NBC News – PARIS — A 12-year-old girl waves a banana at a black government minister and shouts: “Who’s this banana for? It’s for the monkey!”
Such slurs – and a generally muted official response to them – have caused a bout of soul-searching in France. The question at the heart of the debate: is racism rampant in a country with revolutionary roots and a motto boasting of “equality” and “liberty”?
The issue has dominated discussion since the same politician, Justice Minister Christiane Taubira, was likened to a monkey by a candidate for the right-wing National Front. The candidate was forced to withdraw, but the tensions lingered.
Last week, extreme-right weekly magazine Minute ran a photo of Taubira and the headline “Clever as a Monkey. Taubira reclaims the banana” on its cover.
Some critics allege the government has been slow to respond. When it did condemn the acts of racism against Taubira in the National Assembly on Nov. 12, only half the lawmakers left their seats for a standing ovation as she entered the chamber.

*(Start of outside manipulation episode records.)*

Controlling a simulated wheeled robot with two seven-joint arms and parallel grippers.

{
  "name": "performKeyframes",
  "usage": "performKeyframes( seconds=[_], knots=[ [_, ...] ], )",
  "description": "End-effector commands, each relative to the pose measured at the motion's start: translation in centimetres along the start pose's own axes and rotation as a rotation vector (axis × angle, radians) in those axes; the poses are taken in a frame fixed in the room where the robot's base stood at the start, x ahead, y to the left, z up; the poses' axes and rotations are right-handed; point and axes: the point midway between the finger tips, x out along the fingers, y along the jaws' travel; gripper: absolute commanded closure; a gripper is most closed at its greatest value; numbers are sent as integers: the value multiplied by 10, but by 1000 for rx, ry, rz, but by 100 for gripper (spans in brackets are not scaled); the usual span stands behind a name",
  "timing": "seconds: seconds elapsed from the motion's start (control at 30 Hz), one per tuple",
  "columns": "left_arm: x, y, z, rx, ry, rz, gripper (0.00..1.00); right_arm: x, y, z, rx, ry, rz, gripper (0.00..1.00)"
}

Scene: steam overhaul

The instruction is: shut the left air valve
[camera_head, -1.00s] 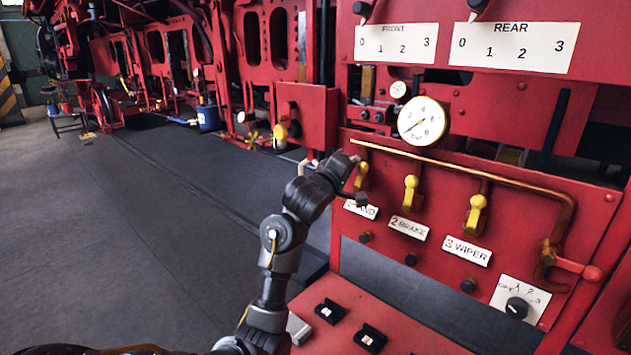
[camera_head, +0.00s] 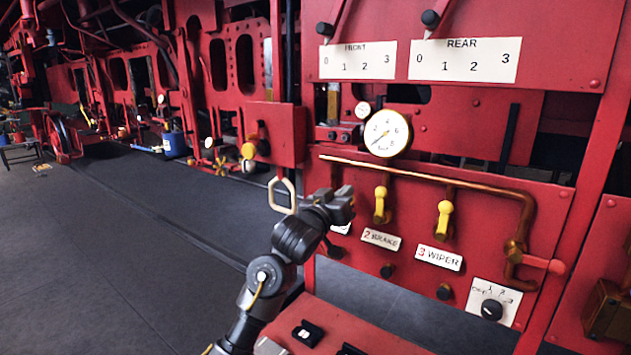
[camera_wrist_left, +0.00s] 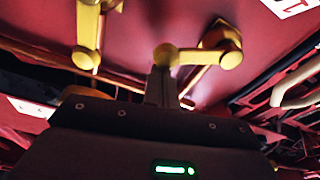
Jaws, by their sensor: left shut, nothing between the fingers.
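The air valves are yellow levers in a row on the red panel (camera_head: 470,205). My left gripper (camera_head: 342,203) is shut and empty at the left end of the row. It hides the left valve in the head view. In the left wrist view that valve's yellow lever (camera_wrist_left: 200,57) lies sideways, its rounded end beside the tip of my gripper (camera_wrist_left: 160,88). I cannot tell whether they touch. The brake valve (camera_head: 380,205) and wiper valve (camera_head: 444,220) have upright levers. The brake lever also shows in the left wrist view (camera_wrist_left: 87,35). My right gripper is not in view.
A copper pipe (camera_head: 430,175) runs above the levers. A pressure gauge (camera_head: 387,133) sits over it. A red-tipped handle (camera_head: 545,264) and black knob (camera_head: 491,309) are at the right. A pale looped handle (camera_head: 283,195) is just left of my gripper. Floor at the left is open.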

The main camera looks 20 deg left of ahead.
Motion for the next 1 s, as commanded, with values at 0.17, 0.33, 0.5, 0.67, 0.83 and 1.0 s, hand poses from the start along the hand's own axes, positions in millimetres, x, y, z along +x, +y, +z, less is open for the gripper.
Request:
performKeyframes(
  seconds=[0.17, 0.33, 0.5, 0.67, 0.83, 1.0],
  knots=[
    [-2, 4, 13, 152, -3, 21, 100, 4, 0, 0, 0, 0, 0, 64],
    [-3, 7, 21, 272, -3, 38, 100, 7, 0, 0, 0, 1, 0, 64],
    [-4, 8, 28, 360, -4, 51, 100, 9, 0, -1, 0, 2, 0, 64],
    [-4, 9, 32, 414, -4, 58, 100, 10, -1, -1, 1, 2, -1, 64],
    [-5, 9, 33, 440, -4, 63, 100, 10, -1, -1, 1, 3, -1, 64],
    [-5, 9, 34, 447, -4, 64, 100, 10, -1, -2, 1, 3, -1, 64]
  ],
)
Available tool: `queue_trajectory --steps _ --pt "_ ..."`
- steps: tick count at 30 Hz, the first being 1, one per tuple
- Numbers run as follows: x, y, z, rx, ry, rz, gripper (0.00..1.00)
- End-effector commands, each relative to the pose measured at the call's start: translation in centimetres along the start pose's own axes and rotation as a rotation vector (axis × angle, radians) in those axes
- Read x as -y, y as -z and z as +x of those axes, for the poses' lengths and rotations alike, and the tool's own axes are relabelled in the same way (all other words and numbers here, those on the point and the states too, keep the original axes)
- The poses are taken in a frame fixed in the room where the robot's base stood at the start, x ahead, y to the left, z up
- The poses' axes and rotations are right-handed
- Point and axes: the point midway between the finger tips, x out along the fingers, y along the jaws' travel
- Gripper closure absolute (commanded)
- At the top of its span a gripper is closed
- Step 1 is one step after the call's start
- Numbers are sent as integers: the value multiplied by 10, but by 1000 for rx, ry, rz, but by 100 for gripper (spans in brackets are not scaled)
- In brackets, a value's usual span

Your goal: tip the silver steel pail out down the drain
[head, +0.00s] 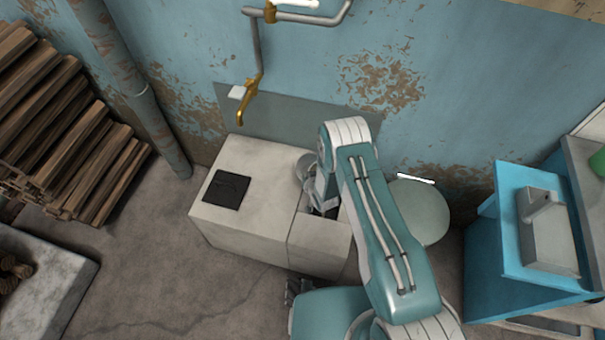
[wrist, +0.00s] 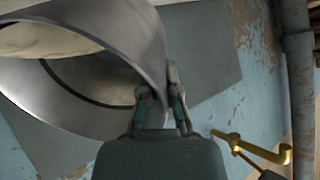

All this adds up to one thing, according to Harry Roselmack, the first black journalist to host nightly news on French television.
“A racist France is on its way back,” he wrote in an editorial in Le Monde newspaper.
“They are not slips of the tongue; they are the unvarnished expression of a world view widely shared in the National Front,” Roselmack said, referring to the far-right political group.
The National Front has become a political force to be reckoned with. A recent survey found that 42 percent of voters polled had a positive opinion of the party’s leader, Marine Le Pen.
Taubira, who was born in French Guiana in South America and has been a French citizen since birth, spoke out about the attacks in an interview with the Liberation newspaper.
“Millions of people are affected when I am treated as a monkey,” she said. “Millions of kids know that someone can treat them as monkeys in the schoolyard.”